Melantone, il più formidabile grecista tedesco e latinista secondo solo a Erasmo da Rotterdam, sposò a un certo punto le tesi di Lutero per la riforma protestante, se ne fece latore poderoso ed ebbe la fortuna, a differenza di Lutero, di essere ancora vivo alla Dieta di Augusta del 1555 che sancì il principio del “cuius regio, eius religio”, ovvero la permissione delle confessioni religiose cattolica e protestante, un trionfo. La sua casa è qui, ancora integra, anche se durante la DDR sarà andata facilmente in rovina. Un raffronto, la casa dei Cranach nel 1990, alla caduta del muro:
E com’è oggi:
Mi immagino dentro. È quel maquillage, ovviamente spesso necessario, cui mi riferivo ieri, la cancellazione di un periodo culturale e architettonico che, certo, non ha brillato per leggerezza né costituisce attrattiva per la gente d’oggi che vuole le esperienze genuine. E, allora, doppio carpiato all’indietro saltando secoli in nome della genuinità. Tutti contenti.
Qualcuno si fa fotografare sulla tomba di Lutero, sulla quale, a differenza di quella di Melantone, c’è qualche fiore fresco. Evidentemente è ancora apprezzato e le variazioni delle confessioni protestanti sono tante e tali che un cattolico romano di formazione stenta a racapezzarcisi. La famosa porta delle tesi, dando per buono il gesto, non esiste più, come la chiesa, distrutte entrambe durante la guerra dei sette anni. Adesso c’è una chiesa neogotica di fine Ottocento e una porta di bronzo sulla quale sono scolpite le tesi. Più interessante la chiesa della città, la chiesa madre del luteranesimo, soprattutto perché è tappezzata di Cranach, tra cui una notevole pala d’altare richiudibile.

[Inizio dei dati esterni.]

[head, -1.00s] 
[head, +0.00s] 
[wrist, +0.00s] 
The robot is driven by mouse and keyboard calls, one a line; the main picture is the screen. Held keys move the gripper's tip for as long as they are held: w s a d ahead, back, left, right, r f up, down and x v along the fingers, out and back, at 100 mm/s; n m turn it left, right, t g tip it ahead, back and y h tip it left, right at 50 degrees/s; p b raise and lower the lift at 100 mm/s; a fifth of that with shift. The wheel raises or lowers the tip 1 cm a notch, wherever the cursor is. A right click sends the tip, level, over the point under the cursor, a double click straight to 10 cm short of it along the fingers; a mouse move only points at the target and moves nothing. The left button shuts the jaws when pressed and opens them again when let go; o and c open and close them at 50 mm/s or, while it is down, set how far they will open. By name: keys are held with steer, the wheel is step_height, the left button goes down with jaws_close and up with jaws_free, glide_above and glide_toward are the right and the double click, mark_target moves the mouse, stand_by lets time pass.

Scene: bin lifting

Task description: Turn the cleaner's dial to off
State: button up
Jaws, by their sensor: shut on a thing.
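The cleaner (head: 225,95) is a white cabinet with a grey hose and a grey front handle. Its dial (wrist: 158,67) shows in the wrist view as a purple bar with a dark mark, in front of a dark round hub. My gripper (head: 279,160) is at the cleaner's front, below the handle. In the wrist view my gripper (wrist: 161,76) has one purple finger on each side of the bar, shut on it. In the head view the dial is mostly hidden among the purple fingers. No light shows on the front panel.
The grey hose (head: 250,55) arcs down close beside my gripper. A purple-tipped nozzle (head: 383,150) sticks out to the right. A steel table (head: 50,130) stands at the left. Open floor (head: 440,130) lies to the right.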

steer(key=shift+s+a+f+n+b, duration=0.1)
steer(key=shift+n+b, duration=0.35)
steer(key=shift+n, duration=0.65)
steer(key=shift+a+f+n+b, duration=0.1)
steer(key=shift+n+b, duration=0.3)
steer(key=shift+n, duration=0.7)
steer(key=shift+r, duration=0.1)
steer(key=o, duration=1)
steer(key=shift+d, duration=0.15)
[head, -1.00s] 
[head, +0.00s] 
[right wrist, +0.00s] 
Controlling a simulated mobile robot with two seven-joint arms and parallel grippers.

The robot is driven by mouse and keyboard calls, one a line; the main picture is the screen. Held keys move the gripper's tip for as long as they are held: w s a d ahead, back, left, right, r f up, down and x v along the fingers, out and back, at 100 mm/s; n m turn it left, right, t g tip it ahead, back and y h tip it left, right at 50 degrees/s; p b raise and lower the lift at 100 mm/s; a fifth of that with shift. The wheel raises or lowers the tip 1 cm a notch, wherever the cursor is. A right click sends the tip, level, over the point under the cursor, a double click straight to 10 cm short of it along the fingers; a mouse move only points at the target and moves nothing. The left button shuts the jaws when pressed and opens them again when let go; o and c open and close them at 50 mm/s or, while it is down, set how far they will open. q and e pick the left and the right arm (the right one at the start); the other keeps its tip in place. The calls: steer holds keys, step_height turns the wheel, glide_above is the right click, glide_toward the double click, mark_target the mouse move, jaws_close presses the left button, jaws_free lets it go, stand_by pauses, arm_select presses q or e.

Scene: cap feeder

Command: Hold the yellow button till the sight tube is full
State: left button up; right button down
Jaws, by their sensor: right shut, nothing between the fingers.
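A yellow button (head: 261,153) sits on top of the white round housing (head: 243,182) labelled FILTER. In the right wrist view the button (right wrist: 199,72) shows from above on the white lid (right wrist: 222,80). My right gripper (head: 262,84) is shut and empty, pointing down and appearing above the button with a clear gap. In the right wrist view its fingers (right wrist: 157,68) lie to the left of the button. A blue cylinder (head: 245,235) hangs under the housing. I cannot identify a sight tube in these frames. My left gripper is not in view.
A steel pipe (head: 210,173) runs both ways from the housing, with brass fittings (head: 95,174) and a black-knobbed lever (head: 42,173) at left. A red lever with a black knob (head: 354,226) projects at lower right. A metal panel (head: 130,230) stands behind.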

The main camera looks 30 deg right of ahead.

A questo punto, dopo l’indigestione di Cranach giovani e vecchi, sarei pronto a raccattare le mie pezze e tornare a casa. Prima, una lunga camminata sull’Elba, un pasto del giusto, un ultimo sguardo e un saluto. E non senza non aver mangiato un dolce tipico di queste pianure sabbiose tra Sassonia, appunto, e Brandeburgo, che per la sua combinazione di elementi del tutto insensati dice più della Germania di tante guidine improvvisate: una panna cotta agli asparagi con l’aggiunta di Baileys e composta di fragole (Spargel-Baileys panna cotta mit Erdbeerragout). Alla prossima, grazie a chi ha seguito.